The Vocabulary Problem First
These terms are often used interchangeably, but they mean different things:
| Pattern | Where the decision lives | What it controls | Typical mechanism |
|---|---|---|---|
| Rate limiting | Edge or gateway, sometimes app middleware | Policy quota over time (requests per window, per principal) | Token bucket, sliding window, fixed window |
| Throttling | Client or service | Pacing/smoothing of request or processing rate | Delays, pacing loops, leaky-bucket style shaping |
| Admission control | Client, service, or proxy | Real-time accept/reject for new work based on current capacity | In-flight limits, queue depth caps, latency/CPU/memory gates |
| Load shedding | Usually service or edge | Selective rejection under overload to preserve SLOs | Priority drop, probabilistic drop, brownout of non-critical work |
| Backpressure | Consumer to producer path | Upstream slowdown signal | Retry-After, bounded channels, stream/window flow control |
The key distinction: rate limiting governs long-horizon fairness/quota, while admission control governs immediate capacity safety. Load shedding is selective rejection under stress, and backpressure is how that stress signal propagates upstream. Throttling is the pacing behavior a client or service applies in response to policy or overload signals.
A complete system uses all of them, at different layers.

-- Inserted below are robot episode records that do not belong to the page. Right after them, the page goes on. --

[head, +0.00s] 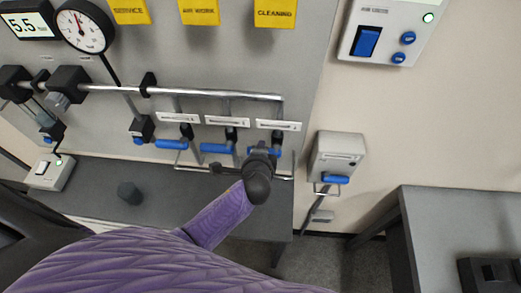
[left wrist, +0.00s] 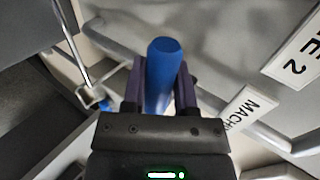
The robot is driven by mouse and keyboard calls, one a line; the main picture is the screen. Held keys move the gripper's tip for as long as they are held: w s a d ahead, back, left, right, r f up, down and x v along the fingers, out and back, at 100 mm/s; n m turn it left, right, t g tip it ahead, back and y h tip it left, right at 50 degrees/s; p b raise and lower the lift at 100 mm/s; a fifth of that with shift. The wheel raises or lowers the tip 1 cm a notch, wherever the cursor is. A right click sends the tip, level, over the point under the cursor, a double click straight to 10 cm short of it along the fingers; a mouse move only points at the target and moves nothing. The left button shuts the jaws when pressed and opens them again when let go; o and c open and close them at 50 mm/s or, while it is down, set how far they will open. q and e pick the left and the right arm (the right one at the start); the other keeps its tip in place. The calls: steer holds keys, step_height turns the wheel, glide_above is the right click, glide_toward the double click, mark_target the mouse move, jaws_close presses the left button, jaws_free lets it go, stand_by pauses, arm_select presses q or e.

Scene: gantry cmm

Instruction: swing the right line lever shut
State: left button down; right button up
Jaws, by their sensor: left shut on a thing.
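The right line lever (head: 278,153) has a blue handle and sits under the rightmost of three white labels on the grey panel. In the head view my left gripper (head: 262,148) is in front of it and covers most of it, with bits of blue showing on both sides. In the left wrist view the blue handle (left wrist: 164,72) stands between the two dark fingers, which are shut on it. The lever's pivot is hidden. My right gripper is not in view.
Two more blue levers, the middle (head: 216,148) and the left (head: 171,144), are close by on the left. A chrome pipe (head: 215,93) runs above them. A wall box with a blue handle (head: 335,179) hangs to the right. A grey bench (head: 455,215) stands at lower right.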

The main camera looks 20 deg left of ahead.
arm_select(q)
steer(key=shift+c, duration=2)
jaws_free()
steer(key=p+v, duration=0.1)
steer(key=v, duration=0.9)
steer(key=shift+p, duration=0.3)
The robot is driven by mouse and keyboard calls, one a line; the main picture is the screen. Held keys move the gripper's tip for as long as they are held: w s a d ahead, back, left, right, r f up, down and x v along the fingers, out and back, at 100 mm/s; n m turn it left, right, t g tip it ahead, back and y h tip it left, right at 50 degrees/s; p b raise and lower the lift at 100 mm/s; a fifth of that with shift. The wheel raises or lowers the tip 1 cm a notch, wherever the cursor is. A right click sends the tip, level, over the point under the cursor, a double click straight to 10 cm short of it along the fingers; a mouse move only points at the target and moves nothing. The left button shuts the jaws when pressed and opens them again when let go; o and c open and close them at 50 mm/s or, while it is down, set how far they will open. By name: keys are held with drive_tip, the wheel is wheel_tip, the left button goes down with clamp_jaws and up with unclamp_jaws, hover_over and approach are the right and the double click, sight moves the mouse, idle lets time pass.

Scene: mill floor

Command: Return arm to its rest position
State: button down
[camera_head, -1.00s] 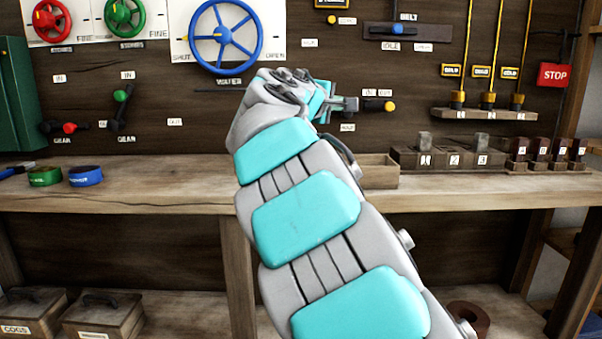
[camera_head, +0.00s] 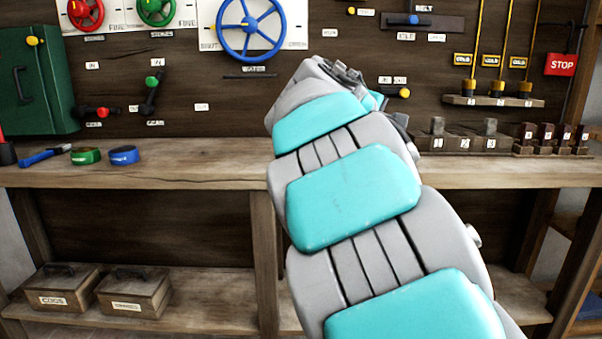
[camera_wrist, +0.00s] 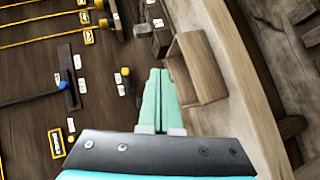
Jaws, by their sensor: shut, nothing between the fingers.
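My gripper shows in the wrist view (camera_wrist: 159,75), its two pale green fingers closed together with nothing between them. In the head view my arm rises from the lower right over the bench, and its far end hides most of the gripper. In the wrist view the fingers are in front of the dark panel, beside an open wooden box (camera_wrist: 202,68) on the bench. A small lever with a yellow knob (camera_head: 404,93) is on the panel just right of my wrist; the knob also shows in the wrist view (camera_wrist: 125,71).
The wooden bench (camera_head: 190,172) runs across the view. A blue handwheel (camera_head: 250,57), a red STOP sign (camera_head: 562,64) and a green cabinet (camera_head: 38,85) are on the panel. Numbered blocks (camera_head: 463,140) stand on the bench at right.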

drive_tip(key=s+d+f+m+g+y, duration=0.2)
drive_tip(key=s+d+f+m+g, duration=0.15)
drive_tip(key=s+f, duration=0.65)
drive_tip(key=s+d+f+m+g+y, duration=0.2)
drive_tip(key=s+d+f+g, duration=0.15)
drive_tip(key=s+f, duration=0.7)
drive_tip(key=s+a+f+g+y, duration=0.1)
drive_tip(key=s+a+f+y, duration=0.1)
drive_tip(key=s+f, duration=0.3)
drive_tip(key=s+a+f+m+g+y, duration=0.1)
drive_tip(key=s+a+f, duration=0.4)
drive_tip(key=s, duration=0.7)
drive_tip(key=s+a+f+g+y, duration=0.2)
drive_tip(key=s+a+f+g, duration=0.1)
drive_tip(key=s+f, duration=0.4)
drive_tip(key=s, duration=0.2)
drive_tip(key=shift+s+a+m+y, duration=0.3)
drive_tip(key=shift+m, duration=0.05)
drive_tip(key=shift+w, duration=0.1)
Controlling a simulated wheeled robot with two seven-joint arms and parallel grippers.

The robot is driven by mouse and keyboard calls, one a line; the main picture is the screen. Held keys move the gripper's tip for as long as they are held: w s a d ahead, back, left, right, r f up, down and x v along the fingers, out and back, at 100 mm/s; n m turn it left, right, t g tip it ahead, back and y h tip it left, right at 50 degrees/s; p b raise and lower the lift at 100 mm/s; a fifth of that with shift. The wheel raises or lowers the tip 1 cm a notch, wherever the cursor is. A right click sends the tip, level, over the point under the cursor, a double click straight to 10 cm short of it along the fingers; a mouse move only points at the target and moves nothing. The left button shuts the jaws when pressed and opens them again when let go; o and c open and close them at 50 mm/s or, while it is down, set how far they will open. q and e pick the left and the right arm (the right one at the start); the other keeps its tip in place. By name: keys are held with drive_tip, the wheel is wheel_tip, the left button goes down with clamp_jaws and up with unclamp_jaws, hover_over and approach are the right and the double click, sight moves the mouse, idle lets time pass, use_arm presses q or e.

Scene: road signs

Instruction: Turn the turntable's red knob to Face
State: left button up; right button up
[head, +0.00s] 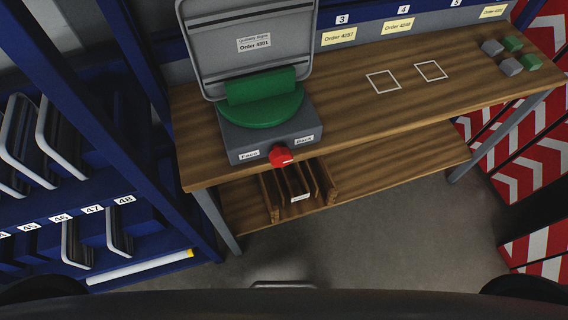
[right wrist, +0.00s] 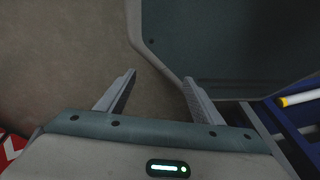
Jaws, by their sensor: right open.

Layer 1: Client-Side Admission Control
The client decides whether to even attempt a call. This prevents the server from ever seeing requests it cannot handle, and it makes retries safe — because a well-behaved client will back off before retrying.
When to use it
- Batch jobs, crawlers, or background workers that can afford to slow down.
- Any client that issues retries — you want the retry logic to be congestion-aware.
- Mobile / edge clients that must stay within quotas.
The classic approach: concurrency limiting
Instead of rate-limiting (N requests per second), limit the number of in-flight requests. This adapts automatically to service latency: if the server slows down, fewer new requests are sent because the in-flight slots are still occupied.
// ConcurrencyLimiter limits concurrent outbound calls.
type ConcurrencyLimiter struct {
sem chan struct{}
}
func NewConcurrencyLimiter(max int) *ConcurrencyLimiter {
return &ConcurrencyLimiter{sem: make(chan struct{}, max)}
}
// Acquire blocks until a slot is available or ctx is cancelled.
func (c *ConcurrencyLimiter) Acquire(ctx context.Context) error {
select {
case c.sem <- struct{}{}:
return nil
case <-ctx.Done():
return ctx.Err()
}
}
func (c *ConcurrencyLimiter) Release() {
<-c.sem
}
// Usage in a worker pool:
func callWithLimit(ctx context.Context, lim *ConcurrencyLimiter, url string) error {
if err := lim.Acquire(ctx); err != nil {
return fmt.Errorf("admission rejected: %w", err)
}
defer lim.Release()
// ... make the actual HTTP call
return nil
}Adaptive client-side control: AIMD
TCP's congestion control uses Additive Increase, Multiplicative Decrease (AIMD). You can apply the same idea to client concurrency:
// AdaptiveLimiter adjusts its concurrency limit based on error feedback.
type AdaptiveLimiter struct {
mu sync.Mutex
limit float64
min float64
max float64
inflight int
}
func NewAdaptiveLimiter(initial, min, max float64) *AdaptiveLimiter {
return &AdaptiveLimiter{limit: initial, min: min, max: max}
}
// OnSuccess increases limit additively.
func (a *AdaptiveLimiter) OnSuccess() {
a.mu.Lock()
defer a.mu.Unlock()
a.limit = math.Min(a.limit+1, a.max)
}
// OnOverload decreases limit multiplicatively.
func (a *AdaptiveLimiter) OnOverload() {
a.mu.Lock()
defer a.mu.Unlock()
a.limit = math.Max(a.limit*0.5, a.min)
}
func (a *AdaptiveLimiter) TryAdmit() bool {
a.mu.Lock()
defer a.mu.Unlock()
if float64(a.inflight) >= a.limit {
return false
}
a.inflight++
return true
}
func (a *AdaptiveLimiter) Release() {
a.mu.Lock()
defer a.mu.Unlock()
a.inflight--
}Netflix's concurrency limiter library (used inside Hystrix and later Resilience4j) is built on this idea. On a 503 or timeout, multiply the limit down; on success, add one back.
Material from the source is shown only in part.